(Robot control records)
........

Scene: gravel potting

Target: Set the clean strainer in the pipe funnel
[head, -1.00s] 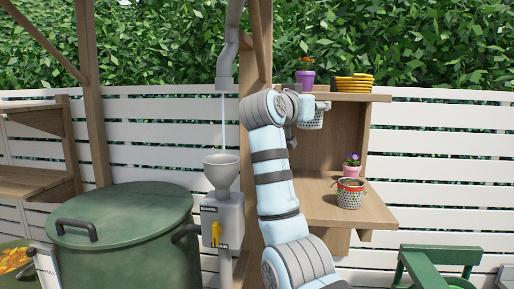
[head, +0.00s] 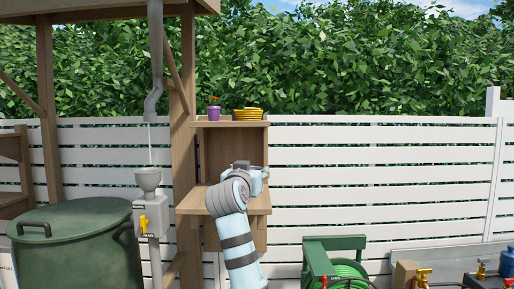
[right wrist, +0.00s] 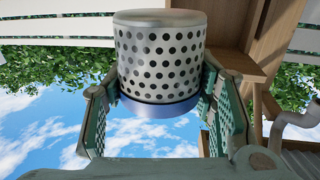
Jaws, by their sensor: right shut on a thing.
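The clean strainer (right wrist: 160,60) is a perforated metal cup with a blue rim, seen in the right wrist view. My right gripper (right wrist: 158,112) is shut on it, with a finger on each side. In the head view my right gripper (head: 262,178) is in front of the lower shelf, and the strainer is hidden there. The grey pipe funnel (head: 147,180) stands well to the left of the gripper, above a grey box with a yellow lever (head: 143,224). Thin water falls into it from the downpipe (head: 151,105). My left gripper is not in view.
A large green barrel (head: 75,250) stands left of the funnel. A purple pot (head: 214,112) and yellow saucers (head: 248,114) are on the top shelf. A green hose reel (head: 318,262) is at right.

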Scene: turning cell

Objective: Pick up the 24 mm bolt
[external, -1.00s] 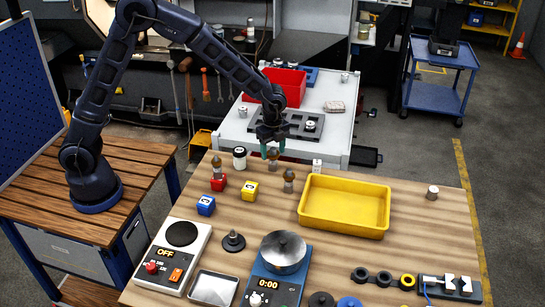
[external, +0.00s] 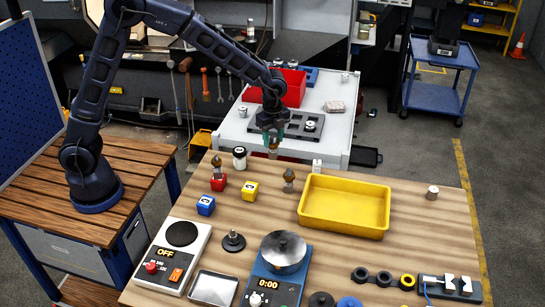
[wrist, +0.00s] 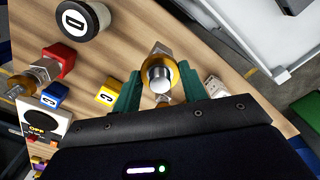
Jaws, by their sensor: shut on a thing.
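My gripper (external: 272,142) has its green fingers closed on a brass-and-silver bolt (external: 273,153), held upright above the far edge of the wooden table. In the wrist view the bolt (wrist: 160,74) shows a round silver end and a gold-coloured part between the fingers (wrist: 158,92). Two similar bolts stand on the table: one (external: 289,178) in front of my gripper and one (external: 217,164) to the left, behind the red block. No size marking is readable on any bolt, so I cannot tell which is 24 mm.
Red (external: 218,183), yellow (external: 250,191) and blue (external: 206,205) blocks stand left of the gripper. A yellow tray (external: 344,228) lies to the right. A white cart (external: 235,132) with a red bin (external: 294,88) stands behind.

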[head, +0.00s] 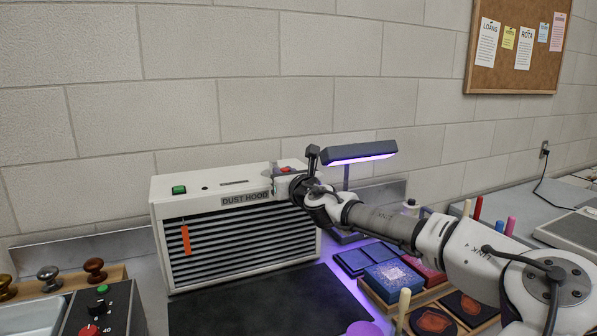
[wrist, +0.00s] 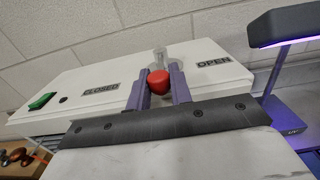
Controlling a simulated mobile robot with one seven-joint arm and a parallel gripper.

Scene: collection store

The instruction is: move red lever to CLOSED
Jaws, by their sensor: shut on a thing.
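The red lever's round knob (wrist: 158,82) sits between the two fingers of my gripper (wrist: 159,92) in the wrist view, with a pale grey stalk behind it. My gripper is shut on it. The lever is on the white top of the dust hood (head: 235,200), between the CLOSED label (wrist: 100,88) on the left and the OPEN label (wrist: 213,63) on the right. It stands roughly midway between them. In the head view my gripper (head: 288,174) is at the hood's right top edge and mostly hides the lever.
A green switch (head: 179,190) is on the hood's left top, and an orange tag (head: 186,240) hangs on its grille. A purple-lit lamp (head: 360,152) stands close to the right of my gripper. Wooden trays (head: 405,300) hold coloured pieces under my arm.

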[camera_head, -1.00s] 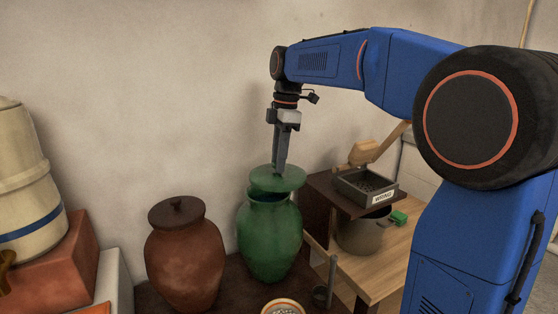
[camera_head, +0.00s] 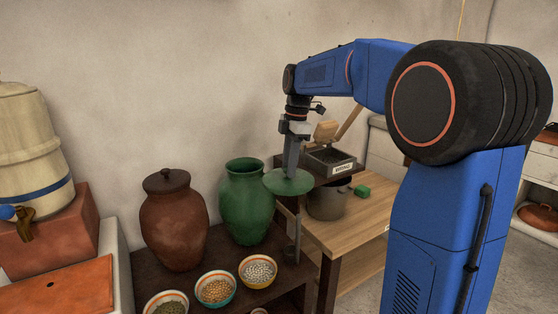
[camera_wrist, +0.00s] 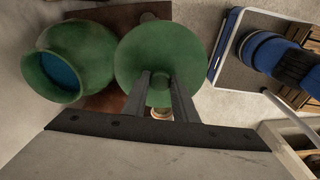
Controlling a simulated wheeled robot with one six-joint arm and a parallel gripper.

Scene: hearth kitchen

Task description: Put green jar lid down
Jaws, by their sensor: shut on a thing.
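The green jar lid (camera_head: 289,182) is a round green disc held in the air at the right of the green jar. My gripper (camera_head: 290,166) is shut on its knob from above. In the wrist view the lid (camera_wrist: 157,55) lies beyond my gripper (camera_wrist: 160,92), with the knob between the two fingers. The green jar (camera_head: 247,204) stands upright on a dark shelf, its mouth uncovered. In the wrist view the jar (camera_wrist: 85,60) shows a blue inside, and the lid is beside its mouth.
A brown lidded jar (camera_head: 173,222) stands left of the green jar. Several bowls, one with white contents (camera_head: 258,271), sit in front. A wooden table (camera_head: 345,232) at the right bears a grey pot (camera_head: 327,202) and a small green block (camera_head: 362,190).

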........

*PROBLEM REQUIREMENTS*. Find the word "Controlling" in the data and show each line that holds it.

*FINAL RESULT*.
Controlling a simulated mobile robot with one seven-joint arm and a parallel gripper.
Controlling a simulated wheeled robot with one six-joint arm and a parallel gripper.

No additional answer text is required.